The original cast of “Saturday Night Live” was self-dubbed as the Not Ready for Prime Time Players.
Nearly half a century later, that label fits the exodus at Colorado under first-year head coach Deion “Prime Time” Sanders. According to Buff Stampede, 53 scholarship players exited the program after Sanders was hired in December, including 43 — many involuntarily — entering the transfer portal after last month’s spring game.
The parings were brutal, rude and, unfortunately to the departing, very legal.
Being cut or feeling unwanted in April is as cold-hearted as canning a worker with a family and mortgage a week before Christmas. With most football teams having exhausted their 85 scholarships, there were few landing spots for the ousted players.

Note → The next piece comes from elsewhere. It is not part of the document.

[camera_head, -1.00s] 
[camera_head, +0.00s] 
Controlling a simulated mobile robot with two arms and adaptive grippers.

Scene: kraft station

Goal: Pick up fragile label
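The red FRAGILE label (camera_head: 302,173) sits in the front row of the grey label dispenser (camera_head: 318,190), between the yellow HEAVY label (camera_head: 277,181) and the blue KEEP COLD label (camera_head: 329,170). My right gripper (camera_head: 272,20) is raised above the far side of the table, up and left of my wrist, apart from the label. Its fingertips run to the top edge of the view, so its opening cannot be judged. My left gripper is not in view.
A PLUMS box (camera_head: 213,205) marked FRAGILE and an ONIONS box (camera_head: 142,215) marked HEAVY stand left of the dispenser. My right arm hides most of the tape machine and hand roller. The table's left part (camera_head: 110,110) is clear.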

The fairest way would be for Division I colleges to guarantee at least a four-season scholarship to high school commitments. While few programs pull scholarships based on performance and, if so, at a very limited rate, the reality is most scholarships are one-year deals subject to renewals. That means there is little protection for student-athletes who do not fulfill athletic or academic expectations, especially under a new coaching staff.

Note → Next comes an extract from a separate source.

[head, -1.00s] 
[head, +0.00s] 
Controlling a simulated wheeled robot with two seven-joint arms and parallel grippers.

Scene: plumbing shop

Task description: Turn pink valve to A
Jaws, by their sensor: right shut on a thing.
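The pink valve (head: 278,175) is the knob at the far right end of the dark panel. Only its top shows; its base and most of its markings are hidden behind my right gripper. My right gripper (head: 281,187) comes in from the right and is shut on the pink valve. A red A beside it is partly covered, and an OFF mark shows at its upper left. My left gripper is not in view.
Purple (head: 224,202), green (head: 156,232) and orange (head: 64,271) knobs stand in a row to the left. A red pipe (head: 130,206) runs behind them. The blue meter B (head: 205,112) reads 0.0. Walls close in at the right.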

But not all is fair in college athletics, especially when it comes to labor relations with student-athletes. Star players have become more empowered because of the courts allowing them to profit from their name, image and likeness, and the NCAA’s granting of expanded training tables and cost-of-attendance payouts. But there still is an imbalance between players’ value and compensation.
It all can be traced to a history of ignoring the basic lesson of preschool: Sharing is caring.
There was a time when a college scholarship — tuition, room and board — was adequate for a student-athlete. But that also was when coaches were paid like tenured professors instead of national talk-show hosts. Bear Bryant’s first contract with Alabama in the 1950s averaged $17,500 annually. Hall of Fame basketball coach John Wooden’s last UCLA salary was $40,500.
And then with the boom in crazy TV money, premium-seat revenue and booster donations, the wealth was not split. Football and basketball coaches began receiving multi-year, multi-million-dollar contracts. Schools used tax-exempt revenue to build facilities and stadiums. Meanwhile, players had to work offseason security jobs for date money. They were not allowed to mention L&L’s plate lunches during interviews. Scholarship players had to smuggle scrambled eggs and hash browns to walk-ons, who were not permitted to eat at training tables.
Coaches received courtesy cars. But it was against NCAA rules for a player to be a passenger in one of those cars, even on rainy nights and buses on Hawaiian time.
Coaches were free to leave for another job, while players had to sit out a season when transferring between schools.
Then common sense and successful lawsuits began to benefit the players. The NCAA permitted cost-of-attendance provisions to cover livable expenses, such as toothpaste, clothes, snacks.
The NCAA first allowed graduates to play for a second school without sitting out a season, and then determined that every player was allowed a one-time transfer to play immediately. The NIL rules give players more earning power.
But there are consequences to the changes. The transfer portal induces teams to use players who might not be ready to avoid losing them. The NILs have opened the way for the re-emergence of street agents. In the old days, an “adviser” would steer a basketball player to an AAU team, and then to a college program. Now advisers can match a player to a school where he can make the most NIL money. There are high school all-star games where players are set to earn more in college than an assistant coach.
And nothing is etched in stone when partnerships are transactional. A player who enters the transfer portal is not assured a scholarship will be held if he retracts his application. And if players are free to seek better opportunities, schools are free to release players in search of better ones.
It would be ideal if players, coaches and athletic departments could find an equitable division of revenue. But in sports, as the Buffaloes’ stampede to the exits has shown, breaking even is rarely the goal.